Gaps within America’s retirement-savings system
Despite the proven benefits of employer-sponsored retirement accounts, there are still millions of short-service and/or part-time American workers who either do not have access to one or don’t elect to use it if they do have access. The workers without an employer-sponsored account can open an individual retirement account (IRA) on their own, but statistics indicate that less than 5% of these workers actually take that step.
State-based plans as an option?
To fill these gaps, some states are considering offering state-run retirement plans that are similar to 401(k)-type plans except that they are not subject to the Employee Retirement Income Security Act of 1974 (ERISA). While not being subject to ERISA eliminates many of the annual compliance and government filing requirements that apply to 401(k) plans, it also eliminates many of the legal protections that participants enjoy with an ERISA-covered 401(k) plan.
The state-run plans would essentially require employers to offer their employees the ability to defer a portion of their compensation – similar to 401(k) plans. There are no eligibility requirements for employees to participate in the plan, and these plans would not require the company to engage service providers, such as an investment advisor, to create an investment menu and perform employee communications.

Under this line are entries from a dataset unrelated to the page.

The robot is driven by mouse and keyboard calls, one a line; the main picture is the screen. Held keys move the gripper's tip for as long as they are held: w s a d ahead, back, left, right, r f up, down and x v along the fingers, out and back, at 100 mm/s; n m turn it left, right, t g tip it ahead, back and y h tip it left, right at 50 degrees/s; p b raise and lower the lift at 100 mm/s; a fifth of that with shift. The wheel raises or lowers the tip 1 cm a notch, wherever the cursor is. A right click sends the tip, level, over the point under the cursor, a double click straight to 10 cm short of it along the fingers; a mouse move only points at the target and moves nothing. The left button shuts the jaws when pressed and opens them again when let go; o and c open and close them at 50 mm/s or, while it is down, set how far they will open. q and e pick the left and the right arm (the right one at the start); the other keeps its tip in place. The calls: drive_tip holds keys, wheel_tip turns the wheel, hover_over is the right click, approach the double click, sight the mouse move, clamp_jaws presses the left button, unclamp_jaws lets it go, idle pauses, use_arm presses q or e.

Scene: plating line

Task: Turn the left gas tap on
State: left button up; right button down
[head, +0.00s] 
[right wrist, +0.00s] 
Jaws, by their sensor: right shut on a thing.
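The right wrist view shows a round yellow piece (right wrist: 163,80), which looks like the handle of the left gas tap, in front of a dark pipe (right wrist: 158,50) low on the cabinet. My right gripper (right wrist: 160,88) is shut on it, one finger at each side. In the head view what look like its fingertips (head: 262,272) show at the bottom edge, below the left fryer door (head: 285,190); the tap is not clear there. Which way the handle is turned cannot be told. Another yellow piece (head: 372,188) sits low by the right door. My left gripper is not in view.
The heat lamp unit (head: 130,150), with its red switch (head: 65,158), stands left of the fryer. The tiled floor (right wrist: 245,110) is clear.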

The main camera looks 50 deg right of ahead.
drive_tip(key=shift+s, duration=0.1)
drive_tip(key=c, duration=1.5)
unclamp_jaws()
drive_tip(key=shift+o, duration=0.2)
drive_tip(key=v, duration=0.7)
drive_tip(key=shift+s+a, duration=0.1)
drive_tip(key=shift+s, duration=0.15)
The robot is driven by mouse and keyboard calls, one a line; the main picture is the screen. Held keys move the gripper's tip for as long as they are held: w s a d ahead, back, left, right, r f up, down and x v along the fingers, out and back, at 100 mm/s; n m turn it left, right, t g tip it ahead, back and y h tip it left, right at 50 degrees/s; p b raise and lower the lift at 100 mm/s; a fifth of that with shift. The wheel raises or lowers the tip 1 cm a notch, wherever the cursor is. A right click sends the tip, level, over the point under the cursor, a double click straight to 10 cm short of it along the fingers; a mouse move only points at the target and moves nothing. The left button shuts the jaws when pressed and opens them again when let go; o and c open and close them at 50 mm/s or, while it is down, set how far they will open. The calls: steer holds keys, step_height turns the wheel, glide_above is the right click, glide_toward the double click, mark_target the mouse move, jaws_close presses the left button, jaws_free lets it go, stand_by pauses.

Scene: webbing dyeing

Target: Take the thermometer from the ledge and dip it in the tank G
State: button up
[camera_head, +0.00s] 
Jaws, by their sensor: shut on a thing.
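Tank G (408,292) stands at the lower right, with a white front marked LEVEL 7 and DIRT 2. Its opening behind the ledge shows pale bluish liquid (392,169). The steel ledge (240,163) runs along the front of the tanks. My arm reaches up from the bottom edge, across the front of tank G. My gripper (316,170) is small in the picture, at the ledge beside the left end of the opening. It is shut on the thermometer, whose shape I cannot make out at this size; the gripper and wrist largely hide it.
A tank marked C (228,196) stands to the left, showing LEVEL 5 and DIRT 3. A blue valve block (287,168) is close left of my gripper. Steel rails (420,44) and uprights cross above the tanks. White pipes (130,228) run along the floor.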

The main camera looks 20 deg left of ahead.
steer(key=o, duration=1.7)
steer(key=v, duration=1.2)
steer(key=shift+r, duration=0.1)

One of the primary challenges with state-run programs, however, is that they are already being sold as lower-cost, easier to manage options than traditional 401(k) plans when the reality is that this might not be the case when reviewing the service providers. Some of the early proposals discussed the “all-in” cost per participant may in fact be higher than what is available via a private sector 401(k) plan – even for small employers (when excluding an investment-advisor component).